On Sunday morning, Charles, finding his dormitory none of the best, rose early, and entering the gallery near it, was observed to spend some time in prayer. After the fulfillment of this duty, which was doubtless performed with unwonted fervency, "his majesty, coming down into the parlor, his nose fell a bleeding, which put his poor faithful servants in a fright," till he reassured them, by saying it was a circumstance of frequent occurrence. He was very cheerful that day, and merrily assisted in cooking some mutton-collops from the stolen sheep provided by Colonel Carlis, on which subject he was afterward fond of joking with that devoted companion of his perils.
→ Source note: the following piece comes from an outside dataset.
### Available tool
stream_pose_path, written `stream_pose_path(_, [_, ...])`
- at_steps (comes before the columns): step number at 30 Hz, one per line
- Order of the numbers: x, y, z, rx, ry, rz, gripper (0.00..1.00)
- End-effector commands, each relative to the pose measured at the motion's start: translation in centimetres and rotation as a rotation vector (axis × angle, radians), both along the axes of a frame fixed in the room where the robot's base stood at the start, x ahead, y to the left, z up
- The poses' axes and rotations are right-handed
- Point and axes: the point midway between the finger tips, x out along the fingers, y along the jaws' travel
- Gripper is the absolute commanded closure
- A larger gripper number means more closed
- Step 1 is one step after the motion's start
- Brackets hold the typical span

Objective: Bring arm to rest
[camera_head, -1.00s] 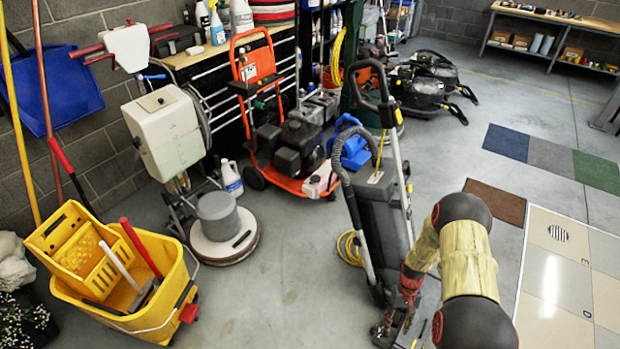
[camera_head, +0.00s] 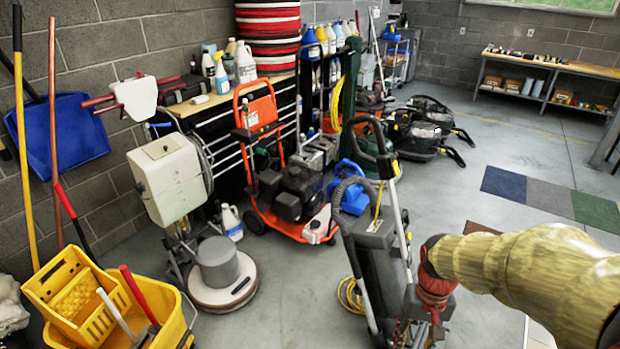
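My arm (camera_head: 530,275) enters from the right edge of the head view, its tan ribbed sleeve reaching left to a dark joint and a red wrapped part. My gripper, if in the picture, is a dark shape at the bottom below the red part, and its fingers cannot be made out. I see nothing held. The arm's end is in front of and to the right of the grey upright vacuum (camera_head: 378,265); I cannot tell whether they touch.
A yellow mop bucket (camera_head: 180,325) and a floor polisher (camera_head: 222,285) stand at left. An orange-framed machine (camera_head: 300,230) stands by the tool chest. Carpet samples (camera_head: 548,196) lie on the floor at right. A workbench (camera_head: 545,60) is at the back. Open floor lies between.

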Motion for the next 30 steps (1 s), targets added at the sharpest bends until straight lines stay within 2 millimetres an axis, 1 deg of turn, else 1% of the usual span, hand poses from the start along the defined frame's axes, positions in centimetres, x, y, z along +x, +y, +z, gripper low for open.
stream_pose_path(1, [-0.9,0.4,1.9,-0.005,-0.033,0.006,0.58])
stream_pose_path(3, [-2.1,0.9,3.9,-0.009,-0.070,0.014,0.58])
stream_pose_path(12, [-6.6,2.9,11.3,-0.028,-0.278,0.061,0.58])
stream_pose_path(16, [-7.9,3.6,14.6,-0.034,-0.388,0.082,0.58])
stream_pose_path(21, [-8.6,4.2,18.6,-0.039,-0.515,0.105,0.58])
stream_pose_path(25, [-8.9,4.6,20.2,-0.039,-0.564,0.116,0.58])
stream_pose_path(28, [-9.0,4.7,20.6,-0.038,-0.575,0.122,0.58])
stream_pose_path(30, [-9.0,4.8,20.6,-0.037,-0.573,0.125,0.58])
The Penderel brothers, keeping watch and ward, in readiness to give the alarm, if any soldiers approached the mansion, the king felt himself in a state of security, "and spent some part of this Lord's-day in a pretty arbor in Boscobel Garden, situated on a mount, with a stone table and seats within. In this place, he passed some time in reading, and commended it for its retiredness."

John Penderel having, meantime, brought the welcome intelligence that Lord Wilmot, to whom he had acted as guide when he left Whiteladies, had found a safe asylum at the house of Mr. Whitgreave, of Mosely, the king sent him back to inform those gentlemen "that he would join them there at twelve that night." The distance being about five miles, John returned to tell his majesty they would be in readiness to meet him there.

The king not being yet recovered from the effect of his walk to Madely and back, it was agreed that he should ride on Humphrey's mill-horse, which was forthwith fetched home from grass, and accoutred with a pitiful old saddle and worse bridle. Before mounting, the king bade farewell to Colonel Carlis, who could not safely attend him, being too well known in that neighborhood.